STATOQUOTIDIANO.IT, Roma 21 luglio 2021. “(..) il decreto impugnato va annullato con rinvio alla Corte di appello di Bari per un nuovo giudizio alla stregua dei parametri normativi ed ermeneutici sopra indicati (..)”.
Con sentenza di recente pubblicazione, la Corte di Cassazione di Roma ha accolto il ricorso proposto dalla Società cooperativa a r.l. “Gli Angeli”, in persona del suo legale rappresentante Vivoli Libero, nato a Monte Sant’Angelo il 15/06/1961, contro il decreto del 03/12/2020 emesso dalla Corte di appello di Bari, sezione misure di prevenzione, che aveva confermato il decreto di rigetto emesso dal Tribunale di Bari l’8 ottobre 2020 dell’istanza avanzata (c.d.
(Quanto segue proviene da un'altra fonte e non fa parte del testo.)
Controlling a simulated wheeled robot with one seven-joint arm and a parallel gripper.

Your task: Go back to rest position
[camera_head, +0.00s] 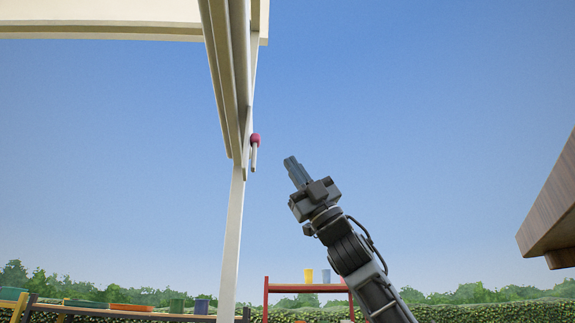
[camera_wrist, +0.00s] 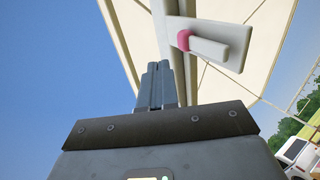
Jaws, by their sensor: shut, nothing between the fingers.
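My gripper (camera_head: 291,162) is raised against the sky at the end of my arm, right of the white post, and its fingers are shut and empty. In the wrist view the closed fingers (camera_wrist: 156,84) point up toward a parasol or awning frame. A white handle with a pink collar (camera_head: 255,141) hangs on that frame, left of my gripper and apart from it in the head view. The same white handle (camera_wrist: 209,48) shows just right of the fingers in the wrist view.
The white post (camera_head: 233,240) and pale canopy (camera_head: 120,18) stand at left. A wooden overhang (camera_head: 553,215) is at the right edge. A red shelf (camera_head: 300,288) with pots and a table with colored trays (camera_head: 130,307) are low down. Open sky surrounds my gripper at right.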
Codice Antimafia), dalla citata cooperativa per
l’applicazione nei suoi confronti della misura del controllo giudiziario a seguito
dell’interdittiva antimafia emessa a suo carico ed oggetto di impugnazione davanti
al giudice amministrativo.
Con il proprio ricorso, la ricorrente ha impugnato il decreto di rigetto della istanza di sottoposizione della società “Gli Angeli coop. a r.l.”. alla misura di prevenzione del controllo giudiziario, regolata dall’art. 34-bis del citato Codice antimafia, deducendo i motivi di seguito indicati.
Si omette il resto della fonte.